▶ [Given request] Scan the data beneath this task and copy each line that includes "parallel".

▶ [Provided records]
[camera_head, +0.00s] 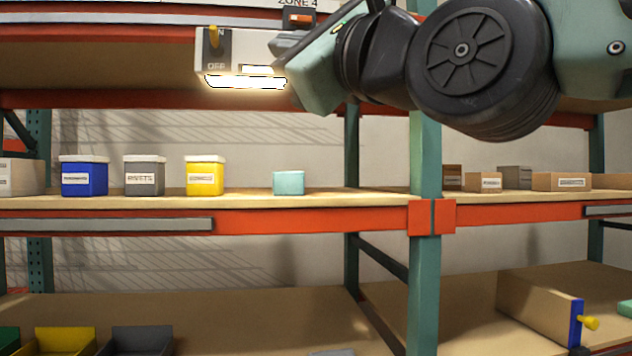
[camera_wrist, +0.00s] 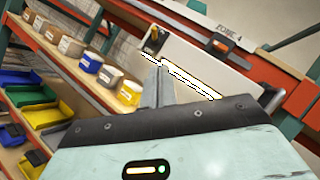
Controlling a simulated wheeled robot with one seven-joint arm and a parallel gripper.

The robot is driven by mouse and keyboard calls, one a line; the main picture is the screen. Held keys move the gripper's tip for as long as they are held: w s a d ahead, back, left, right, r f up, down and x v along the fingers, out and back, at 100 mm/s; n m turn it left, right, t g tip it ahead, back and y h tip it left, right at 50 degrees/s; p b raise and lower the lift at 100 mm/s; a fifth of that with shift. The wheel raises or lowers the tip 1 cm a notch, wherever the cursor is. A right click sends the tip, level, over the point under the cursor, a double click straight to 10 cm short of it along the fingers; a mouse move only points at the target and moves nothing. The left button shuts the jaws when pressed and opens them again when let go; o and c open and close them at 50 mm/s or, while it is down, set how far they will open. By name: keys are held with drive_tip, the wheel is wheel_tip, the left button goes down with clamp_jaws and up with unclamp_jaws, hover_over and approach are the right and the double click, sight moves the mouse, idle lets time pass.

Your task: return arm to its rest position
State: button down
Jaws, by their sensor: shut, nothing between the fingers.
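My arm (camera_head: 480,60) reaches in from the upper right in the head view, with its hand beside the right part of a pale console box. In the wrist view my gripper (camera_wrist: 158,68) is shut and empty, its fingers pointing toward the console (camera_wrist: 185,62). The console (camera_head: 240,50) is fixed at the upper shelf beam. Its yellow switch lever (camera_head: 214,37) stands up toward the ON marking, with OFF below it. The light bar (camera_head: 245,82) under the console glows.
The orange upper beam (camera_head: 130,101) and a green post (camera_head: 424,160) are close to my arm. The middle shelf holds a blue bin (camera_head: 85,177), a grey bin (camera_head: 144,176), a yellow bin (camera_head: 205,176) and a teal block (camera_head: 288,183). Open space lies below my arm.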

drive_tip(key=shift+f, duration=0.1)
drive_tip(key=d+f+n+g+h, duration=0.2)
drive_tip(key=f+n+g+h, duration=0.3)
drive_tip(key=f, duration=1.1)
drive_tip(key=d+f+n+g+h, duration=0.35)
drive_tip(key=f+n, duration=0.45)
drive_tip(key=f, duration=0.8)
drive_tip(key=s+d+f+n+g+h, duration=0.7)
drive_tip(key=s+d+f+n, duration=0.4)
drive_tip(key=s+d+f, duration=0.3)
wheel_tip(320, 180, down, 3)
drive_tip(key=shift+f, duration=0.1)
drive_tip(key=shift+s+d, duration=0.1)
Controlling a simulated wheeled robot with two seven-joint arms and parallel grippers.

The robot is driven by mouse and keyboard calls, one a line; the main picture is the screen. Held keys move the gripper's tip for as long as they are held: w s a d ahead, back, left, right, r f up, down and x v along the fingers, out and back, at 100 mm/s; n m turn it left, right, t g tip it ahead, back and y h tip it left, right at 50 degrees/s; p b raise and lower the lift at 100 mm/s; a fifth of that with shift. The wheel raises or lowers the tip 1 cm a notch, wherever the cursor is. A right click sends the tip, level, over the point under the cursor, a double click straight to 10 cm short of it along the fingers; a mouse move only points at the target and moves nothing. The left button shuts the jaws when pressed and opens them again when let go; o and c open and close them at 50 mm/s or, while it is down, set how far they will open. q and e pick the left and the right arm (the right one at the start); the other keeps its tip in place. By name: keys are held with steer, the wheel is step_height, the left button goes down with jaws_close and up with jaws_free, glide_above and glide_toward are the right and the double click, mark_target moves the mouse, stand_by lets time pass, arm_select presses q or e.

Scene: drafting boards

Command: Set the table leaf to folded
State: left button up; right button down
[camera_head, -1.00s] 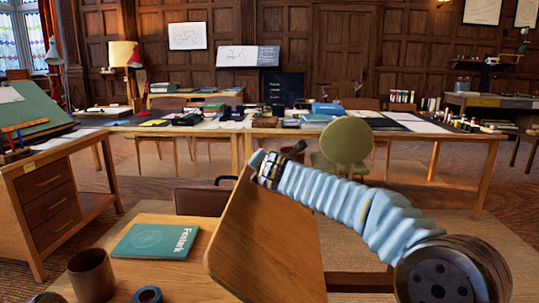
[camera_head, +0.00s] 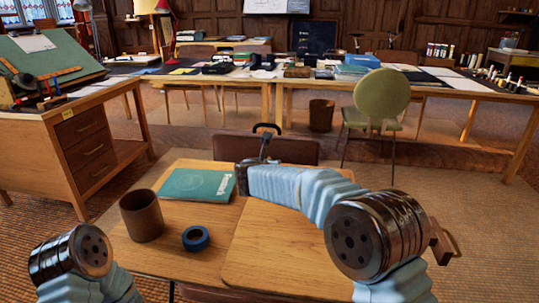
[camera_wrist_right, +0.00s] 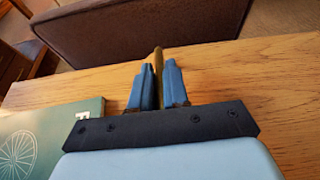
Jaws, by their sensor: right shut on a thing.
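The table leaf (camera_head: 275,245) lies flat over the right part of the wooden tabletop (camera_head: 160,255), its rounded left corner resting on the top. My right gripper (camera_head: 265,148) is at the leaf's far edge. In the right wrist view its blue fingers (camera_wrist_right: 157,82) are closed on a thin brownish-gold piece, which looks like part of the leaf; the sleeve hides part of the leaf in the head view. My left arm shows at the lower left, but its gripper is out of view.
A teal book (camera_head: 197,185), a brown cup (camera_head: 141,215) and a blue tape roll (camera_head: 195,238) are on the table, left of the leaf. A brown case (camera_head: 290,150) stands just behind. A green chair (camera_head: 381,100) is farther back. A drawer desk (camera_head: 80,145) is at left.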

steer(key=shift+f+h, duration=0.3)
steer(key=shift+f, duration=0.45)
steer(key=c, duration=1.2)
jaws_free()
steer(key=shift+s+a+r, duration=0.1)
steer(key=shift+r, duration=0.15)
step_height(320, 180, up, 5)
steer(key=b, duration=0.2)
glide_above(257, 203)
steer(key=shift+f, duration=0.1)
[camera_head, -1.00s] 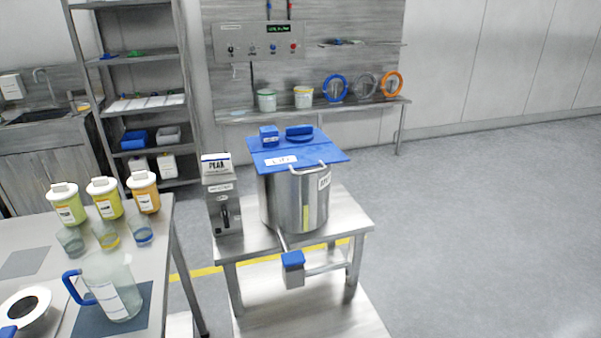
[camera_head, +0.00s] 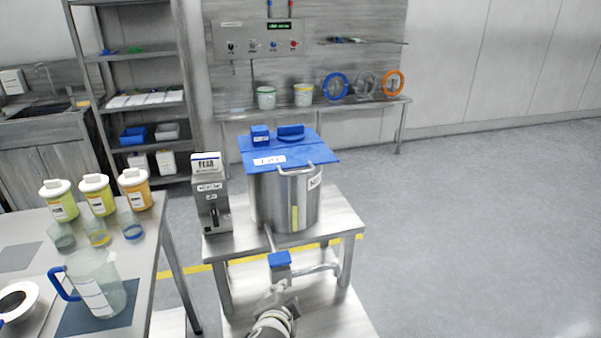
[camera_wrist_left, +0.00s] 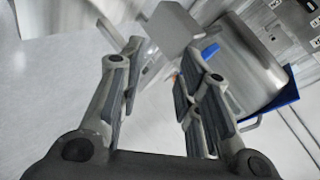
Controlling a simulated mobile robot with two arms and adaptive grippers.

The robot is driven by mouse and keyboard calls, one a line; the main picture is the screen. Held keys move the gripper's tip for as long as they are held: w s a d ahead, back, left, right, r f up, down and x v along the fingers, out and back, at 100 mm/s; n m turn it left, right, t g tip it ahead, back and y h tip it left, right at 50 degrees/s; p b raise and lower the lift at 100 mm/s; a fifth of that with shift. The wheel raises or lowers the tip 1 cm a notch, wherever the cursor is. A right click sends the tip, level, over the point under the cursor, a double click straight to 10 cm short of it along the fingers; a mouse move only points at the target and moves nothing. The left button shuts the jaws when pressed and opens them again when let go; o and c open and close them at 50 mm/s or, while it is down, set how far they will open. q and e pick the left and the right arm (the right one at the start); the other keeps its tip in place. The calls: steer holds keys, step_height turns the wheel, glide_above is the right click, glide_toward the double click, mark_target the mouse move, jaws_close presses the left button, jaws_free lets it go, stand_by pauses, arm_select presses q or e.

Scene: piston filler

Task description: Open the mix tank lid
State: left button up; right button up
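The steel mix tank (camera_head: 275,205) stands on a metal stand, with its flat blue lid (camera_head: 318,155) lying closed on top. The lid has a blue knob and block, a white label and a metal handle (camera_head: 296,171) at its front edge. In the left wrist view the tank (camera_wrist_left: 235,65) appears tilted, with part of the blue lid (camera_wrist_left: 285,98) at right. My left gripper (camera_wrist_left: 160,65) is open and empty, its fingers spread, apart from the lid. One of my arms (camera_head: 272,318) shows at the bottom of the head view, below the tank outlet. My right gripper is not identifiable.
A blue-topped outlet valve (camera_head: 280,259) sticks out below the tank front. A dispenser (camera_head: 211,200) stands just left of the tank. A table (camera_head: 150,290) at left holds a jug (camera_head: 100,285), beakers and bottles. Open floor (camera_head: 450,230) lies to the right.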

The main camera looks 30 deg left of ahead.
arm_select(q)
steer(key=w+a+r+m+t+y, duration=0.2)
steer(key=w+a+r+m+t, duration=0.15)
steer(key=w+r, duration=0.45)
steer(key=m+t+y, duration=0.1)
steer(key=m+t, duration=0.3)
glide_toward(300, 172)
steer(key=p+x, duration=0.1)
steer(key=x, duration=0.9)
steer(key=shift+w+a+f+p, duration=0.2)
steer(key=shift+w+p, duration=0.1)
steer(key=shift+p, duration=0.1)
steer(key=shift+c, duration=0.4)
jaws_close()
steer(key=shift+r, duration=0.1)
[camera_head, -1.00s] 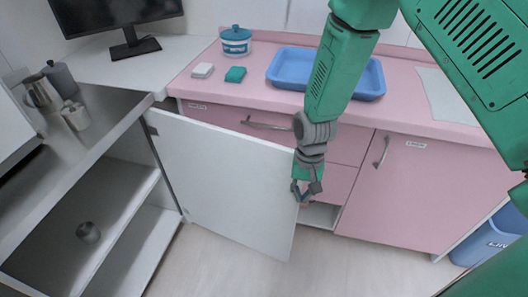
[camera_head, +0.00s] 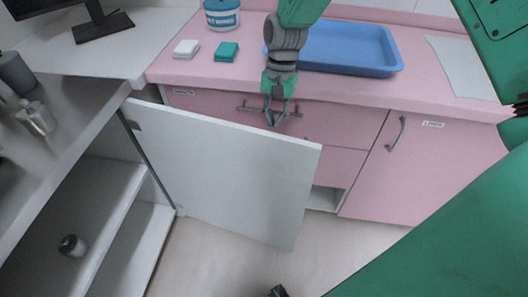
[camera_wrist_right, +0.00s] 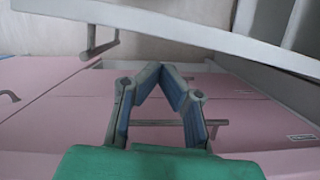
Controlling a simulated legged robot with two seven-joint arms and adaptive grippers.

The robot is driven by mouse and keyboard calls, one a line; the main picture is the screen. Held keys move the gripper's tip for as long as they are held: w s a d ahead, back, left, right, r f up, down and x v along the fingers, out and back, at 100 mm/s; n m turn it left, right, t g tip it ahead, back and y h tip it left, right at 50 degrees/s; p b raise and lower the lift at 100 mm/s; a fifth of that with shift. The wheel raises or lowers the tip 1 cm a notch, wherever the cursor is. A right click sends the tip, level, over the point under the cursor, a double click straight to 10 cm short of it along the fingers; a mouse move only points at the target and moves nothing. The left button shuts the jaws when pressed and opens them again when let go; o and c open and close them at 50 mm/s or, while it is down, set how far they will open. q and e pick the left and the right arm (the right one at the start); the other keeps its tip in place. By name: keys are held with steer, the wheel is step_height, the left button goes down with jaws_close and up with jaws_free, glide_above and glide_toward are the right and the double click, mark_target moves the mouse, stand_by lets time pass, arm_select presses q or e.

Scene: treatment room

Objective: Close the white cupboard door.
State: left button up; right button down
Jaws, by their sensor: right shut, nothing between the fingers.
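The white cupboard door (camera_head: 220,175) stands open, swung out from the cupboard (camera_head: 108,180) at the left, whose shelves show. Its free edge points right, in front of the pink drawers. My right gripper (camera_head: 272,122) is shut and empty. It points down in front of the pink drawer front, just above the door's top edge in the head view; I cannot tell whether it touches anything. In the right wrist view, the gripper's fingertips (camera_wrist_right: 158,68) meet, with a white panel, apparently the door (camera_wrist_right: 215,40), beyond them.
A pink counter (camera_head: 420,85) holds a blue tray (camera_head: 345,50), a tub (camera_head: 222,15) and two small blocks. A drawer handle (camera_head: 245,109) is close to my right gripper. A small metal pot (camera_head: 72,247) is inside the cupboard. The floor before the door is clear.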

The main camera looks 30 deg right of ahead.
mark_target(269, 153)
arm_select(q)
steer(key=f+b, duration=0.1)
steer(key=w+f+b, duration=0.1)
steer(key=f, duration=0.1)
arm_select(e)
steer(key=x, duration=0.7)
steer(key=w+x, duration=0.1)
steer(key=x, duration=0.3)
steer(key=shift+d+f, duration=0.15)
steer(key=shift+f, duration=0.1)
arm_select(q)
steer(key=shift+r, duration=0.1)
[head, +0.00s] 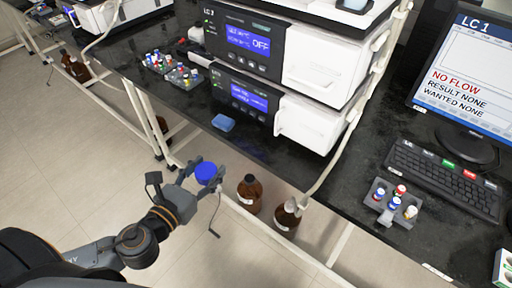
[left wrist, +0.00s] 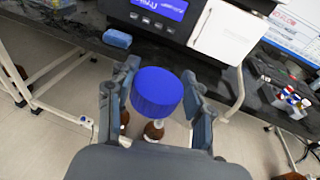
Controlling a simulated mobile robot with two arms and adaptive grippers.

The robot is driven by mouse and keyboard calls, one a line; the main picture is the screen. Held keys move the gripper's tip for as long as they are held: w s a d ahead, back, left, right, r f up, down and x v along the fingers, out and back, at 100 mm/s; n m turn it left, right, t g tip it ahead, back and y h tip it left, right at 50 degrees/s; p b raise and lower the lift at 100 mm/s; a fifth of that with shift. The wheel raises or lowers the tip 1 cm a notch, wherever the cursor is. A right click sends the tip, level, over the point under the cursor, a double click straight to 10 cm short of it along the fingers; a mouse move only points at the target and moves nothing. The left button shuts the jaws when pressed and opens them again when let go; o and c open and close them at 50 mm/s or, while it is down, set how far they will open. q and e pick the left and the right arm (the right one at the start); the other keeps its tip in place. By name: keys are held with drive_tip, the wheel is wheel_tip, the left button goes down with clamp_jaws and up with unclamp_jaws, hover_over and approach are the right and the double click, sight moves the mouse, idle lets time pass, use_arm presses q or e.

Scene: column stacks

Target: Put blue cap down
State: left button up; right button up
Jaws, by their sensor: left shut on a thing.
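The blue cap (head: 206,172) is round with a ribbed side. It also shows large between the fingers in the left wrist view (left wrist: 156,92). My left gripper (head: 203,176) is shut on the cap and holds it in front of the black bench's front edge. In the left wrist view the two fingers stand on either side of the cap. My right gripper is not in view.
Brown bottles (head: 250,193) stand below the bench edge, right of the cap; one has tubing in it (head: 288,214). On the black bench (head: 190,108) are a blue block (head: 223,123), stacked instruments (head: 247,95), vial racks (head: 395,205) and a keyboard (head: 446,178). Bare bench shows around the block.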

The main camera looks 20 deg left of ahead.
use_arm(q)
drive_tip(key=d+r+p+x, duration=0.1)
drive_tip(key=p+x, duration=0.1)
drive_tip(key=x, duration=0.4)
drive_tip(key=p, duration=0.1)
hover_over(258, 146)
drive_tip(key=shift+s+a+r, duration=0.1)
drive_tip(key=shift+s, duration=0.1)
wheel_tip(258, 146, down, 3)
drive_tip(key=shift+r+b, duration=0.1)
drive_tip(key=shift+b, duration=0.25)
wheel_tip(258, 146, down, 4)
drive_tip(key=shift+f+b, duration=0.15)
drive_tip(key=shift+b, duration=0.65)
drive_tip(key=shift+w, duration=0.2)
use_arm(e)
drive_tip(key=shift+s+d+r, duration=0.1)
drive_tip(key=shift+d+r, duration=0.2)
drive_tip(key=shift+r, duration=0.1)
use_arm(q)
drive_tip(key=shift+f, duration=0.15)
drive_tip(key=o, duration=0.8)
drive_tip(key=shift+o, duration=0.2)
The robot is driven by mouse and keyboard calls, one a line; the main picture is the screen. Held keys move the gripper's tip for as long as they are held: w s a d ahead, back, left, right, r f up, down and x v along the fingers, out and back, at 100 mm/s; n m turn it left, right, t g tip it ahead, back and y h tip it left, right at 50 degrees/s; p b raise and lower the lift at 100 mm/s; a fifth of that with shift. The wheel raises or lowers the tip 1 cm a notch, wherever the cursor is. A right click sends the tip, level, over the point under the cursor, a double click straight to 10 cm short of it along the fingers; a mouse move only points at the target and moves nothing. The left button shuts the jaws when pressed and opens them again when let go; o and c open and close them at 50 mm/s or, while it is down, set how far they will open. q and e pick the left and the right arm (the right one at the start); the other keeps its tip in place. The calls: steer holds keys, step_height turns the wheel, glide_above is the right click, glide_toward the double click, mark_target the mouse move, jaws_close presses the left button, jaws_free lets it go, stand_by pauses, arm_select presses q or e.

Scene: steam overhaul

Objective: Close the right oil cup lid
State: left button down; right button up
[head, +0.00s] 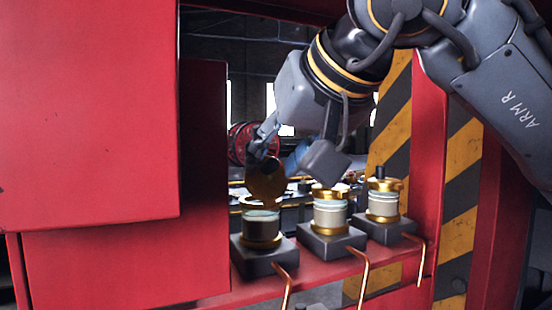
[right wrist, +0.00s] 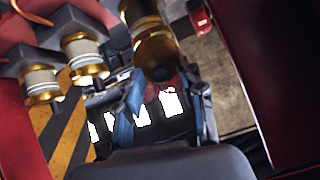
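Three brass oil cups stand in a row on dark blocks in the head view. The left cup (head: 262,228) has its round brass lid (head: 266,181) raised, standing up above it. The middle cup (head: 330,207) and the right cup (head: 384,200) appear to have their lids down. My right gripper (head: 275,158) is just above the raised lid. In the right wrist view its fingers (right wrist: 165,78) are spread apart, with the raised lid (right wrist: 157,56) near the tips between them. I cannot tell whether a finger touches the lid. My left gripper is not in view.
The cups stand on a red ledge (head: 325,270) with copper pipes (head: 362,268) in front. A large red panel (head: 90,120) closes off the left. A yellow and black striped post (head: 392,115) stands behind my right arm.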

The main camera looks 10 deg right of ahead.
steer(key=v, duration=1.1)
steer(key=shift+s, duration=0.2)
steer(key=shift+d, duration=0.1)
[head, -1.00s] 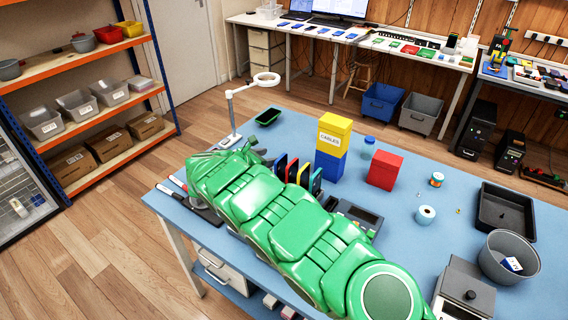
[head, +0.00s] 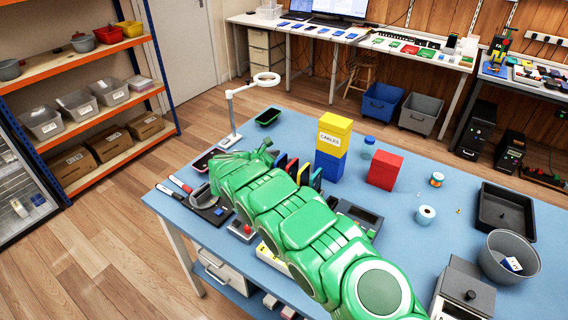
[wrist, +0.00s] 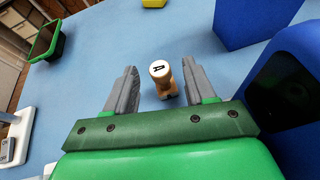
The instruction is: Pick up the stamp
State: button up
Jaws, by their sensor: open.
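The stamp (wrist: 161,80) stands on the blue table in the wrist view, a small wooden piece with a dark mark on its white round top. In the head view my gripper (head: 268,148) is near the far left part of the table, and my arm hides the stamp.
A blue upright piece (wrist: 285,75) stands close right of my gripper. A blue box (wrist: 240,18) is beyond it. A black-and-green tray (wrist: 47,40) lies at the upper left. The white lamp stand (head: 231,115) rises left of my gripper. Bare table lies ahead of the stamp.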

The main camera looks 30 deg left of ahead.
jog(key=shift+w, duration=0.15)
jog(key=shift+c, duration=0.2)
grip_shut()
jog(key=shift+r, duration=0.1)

▶ [Full output]
Controlling a simulated wheeled robot with one seven-joint arm and a parallel gripper.
Controlling a simulated wheeled robot with two seven-joint arms and parallel grippers.

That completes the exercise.